Hydrogen is non-corrosive; however, it can cause embrittlement leading to unexpected mechanical failures or leaks. Properly selected materials and system layout, periodic visual checks, adequate passive or active ventilation systems, and safety systems (e.g., leak or hydrogen detection sensors) are important aspects of a safe design.
Hydrogen has excellent energy density; however, its vapor density is very low (around 1/15th of air). This is great for the buoyant dissipation of a vapor cloud following a leak but can make it difficult to store large quantities of hydrogen. High pressure vessels can be used to store gaseous hydrogen; alternatively, hydrogen can be compressed, and stored under cryogenic conditions. Both options should be evaluated for potential overpressure hazards and unignited releases (e.g., loss of temperature control in cryogenic storage or fire exposure in gaseous storage, both of which can lead to rapid pressurization and a loss of containment).

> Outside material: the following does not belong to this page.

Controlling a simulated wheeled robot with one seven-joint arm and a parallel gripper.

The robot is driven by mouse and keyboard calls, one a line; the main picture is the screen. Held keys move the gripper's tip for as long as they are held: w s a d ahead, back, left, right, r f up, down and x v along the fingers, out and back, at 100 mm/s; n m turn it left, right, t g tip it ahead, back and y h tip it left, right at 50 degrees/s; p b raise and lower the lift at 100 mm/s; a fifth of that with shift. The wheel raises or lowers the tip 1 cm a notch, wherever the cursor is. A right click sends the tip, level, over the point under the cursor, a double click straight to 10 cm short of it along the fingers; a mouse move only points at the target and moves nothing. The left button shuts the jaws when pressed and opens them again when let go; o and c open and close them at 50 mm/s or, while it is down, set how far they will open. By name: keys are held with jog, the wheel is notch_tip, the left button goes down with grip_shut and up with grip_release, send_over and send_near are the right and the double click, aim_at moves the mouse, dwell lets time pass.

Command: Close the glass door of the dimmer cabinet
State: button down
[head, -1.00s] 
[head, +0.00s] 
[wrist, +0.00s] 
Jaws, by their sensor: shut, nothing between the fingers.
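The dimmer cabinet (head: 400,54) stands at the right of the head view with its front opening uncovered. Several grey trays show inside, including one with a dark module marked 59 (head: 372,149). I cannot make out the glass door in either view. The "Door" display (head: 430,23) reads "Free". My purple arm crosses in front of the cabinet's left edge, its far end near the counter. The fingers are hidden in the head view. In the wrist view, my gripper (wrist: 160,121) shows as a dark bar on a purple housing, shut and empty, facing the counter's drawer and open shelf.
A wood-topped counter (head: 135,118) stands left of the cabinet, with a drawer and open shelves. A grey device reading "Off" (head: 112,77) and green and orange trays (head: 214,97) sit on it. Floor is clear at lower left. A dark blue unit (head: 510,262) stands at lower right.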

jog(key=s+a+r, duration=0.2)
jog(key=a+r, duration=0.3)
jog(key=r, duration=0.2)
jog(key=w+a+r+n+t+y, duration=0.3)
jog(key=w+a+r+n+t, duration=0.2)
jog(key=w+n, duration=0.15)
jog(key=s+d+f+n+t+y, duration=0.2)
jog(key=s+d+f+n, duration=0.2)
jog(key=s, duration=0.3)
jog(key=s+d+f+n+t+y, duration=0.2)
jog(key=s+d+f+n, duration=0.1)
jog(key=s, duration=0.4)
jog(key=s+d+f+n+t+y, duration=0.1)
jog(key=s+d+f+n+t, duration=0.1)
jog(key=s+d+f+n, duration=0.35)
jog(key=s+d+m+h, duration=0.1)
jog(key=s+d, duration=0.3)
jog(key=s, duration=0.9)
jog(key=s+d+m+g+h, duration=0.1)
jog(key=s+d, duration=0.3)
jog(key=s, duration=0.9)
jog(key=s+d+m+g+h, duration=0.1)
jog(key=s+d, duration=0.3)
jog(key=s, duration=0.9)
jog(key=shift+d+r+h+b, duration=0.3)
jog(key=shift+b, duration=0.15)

Hydrogen has a very large flammable range (typically considered 4% to 75% by volume in air) and a very high burning velocity when compared to other typical fuel types. This increases the likelihood and potential consequences of combustion (via fire or explosion). Despite hydrogen's propensity to diffuse quickly in air, high-pressure leaks can lead to unconfined jet fires or explosions, and the low minimum ignition energy of hydrogen makes it difficult to eliminate all potential ignition sources. Confined vapor cloud explosions (i.e., deflagrations or deflagrations that undergo transition to detonations, or DDT) are a hazard that must be considered and that can have potentially severe consequences. Proper siting and barriers can help to protect against this hazard and reduce the risk of a catastrophic event.